_TASK PROMPT:_
In the listing below, find the line holding "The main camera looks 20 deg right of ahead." and the line holding "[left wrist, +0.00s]". Write out those two lines and all lines between, exactly, and nothing more.

_MATERIAL:_
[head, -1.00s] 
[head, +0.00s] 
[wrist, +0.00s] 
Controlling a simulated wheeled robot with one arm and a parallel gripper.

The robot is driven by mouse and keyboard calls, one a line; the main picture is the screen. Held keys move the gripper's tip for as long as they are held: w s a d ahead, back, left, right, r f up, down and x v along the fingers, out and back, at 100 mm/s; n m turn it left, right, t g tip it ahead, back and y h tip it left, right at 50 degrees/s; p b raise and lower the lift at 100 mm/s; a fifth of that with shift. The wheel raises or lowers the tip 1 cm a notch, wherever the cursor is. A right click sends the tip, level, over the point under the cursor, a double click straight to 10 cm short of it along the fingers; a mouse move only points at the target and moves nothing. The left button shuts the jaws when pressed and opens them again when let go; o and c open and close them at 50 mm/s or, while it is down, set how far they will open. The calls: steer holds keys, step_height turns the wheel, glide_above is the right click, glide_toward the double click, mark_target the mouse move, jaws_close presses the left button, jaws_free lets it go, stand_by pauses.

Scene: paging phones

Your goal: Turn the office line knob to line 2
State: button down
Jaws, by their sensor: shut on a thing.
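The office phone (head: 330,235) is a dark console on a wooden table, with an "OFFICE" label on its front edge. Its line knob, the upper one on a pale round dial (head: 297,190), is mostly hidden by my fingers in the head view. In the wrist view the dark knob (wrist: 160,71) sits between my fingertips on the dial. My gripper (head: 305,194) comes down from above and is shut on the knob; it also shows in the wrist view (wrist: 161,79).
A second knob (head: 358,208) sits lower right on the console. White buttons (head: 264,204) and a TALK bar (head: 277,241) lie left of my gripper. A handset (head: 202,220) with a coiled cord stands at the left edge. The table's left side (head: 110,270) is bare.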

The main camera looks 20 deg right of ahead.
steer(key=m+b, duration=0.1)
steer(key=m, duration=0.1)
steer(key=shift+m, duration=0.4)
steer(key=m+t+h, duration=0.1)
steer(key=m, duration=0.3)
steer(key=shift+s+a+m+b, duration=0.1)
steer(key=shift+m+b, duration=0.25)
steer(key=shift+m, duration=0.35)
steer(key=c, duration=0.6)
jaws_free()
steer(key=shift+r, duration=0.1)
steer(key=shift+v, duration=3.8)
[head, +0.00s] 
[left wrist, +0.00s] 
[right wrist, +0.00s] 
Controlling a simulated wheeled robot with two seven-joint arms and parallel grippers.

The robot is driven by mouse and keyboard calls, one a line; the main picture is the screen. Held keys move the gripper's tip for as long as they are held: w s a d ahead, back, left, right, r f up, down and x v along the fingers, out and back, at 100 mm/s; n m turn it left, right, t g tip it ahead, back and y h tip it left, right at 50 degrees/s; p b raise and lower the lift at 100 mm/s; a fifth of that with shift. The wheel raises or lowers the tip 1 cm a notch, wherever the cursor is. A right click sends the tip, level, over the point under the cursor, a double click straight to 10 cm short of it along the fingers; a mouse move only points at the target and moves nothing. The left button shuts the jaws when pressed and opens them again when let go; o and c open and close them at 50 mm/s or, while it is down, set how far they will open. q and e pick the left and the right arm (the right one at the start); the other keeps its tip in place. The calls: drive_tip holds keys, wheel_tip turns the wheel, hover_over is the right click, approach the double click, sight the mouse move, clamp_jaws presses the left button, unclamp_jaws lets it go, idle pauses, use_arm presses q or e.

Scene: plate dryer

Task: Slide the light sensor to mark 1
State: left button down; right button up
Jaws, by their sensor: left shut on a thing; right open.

_RESPONSE TO THE TASK:_
The main camera looks 20 deg right of ahead.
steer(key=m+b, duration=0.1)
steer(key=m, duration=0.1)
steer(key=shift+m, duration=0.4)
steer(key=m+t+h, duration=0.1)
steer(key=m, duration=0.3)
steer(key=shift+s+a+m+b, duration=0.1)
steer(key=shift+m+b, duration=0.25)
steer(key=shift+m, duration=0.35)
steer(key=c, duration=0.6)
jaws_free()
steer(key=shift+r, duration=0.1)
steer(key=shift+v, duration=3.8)
[head, +0.00s] 
[left wrist, +0.00s] 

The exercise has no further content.